## Job
State how many lines include "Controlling", giving the number by itself.

## Source data

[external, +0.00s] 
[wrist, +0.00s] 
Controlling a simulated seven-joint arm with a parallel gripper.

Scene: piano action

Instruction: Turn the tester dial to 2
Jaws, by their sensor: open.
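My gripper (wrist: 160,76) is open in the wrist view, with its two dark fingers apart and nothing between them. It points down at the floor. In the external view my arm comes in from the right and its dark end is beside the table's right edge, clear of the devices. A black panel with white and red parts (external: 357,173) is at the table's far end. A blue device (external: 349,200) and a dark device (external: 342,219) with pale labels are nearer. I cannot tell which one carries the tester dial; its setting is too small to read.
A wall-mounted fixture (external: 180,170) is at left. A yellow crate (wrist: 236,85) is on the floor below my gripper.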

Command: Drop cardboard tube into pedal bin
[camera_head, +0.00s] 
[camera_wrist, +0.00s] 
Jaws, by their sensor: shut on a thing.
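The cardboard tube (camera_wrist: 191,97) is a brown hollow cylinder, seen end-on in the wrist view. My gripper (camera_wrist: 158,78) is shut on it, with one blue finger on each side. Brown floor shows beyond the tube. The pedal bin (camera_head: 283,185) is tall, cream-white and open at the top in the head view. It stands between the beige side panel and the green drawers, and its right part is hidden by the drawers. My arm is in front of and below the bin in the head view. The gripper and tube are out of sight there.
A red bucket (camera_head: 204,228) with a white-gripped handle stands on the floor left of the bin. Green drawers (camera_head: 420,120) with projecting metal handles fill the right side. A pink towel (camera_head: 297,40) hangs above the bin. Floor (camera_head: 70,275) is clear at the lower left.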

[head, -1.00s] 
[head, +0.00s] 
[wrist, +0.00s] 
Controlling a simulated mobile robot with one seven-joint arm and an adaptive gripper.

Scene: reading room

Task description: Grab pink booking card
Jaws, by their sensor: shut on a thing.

## Answer to the problem
2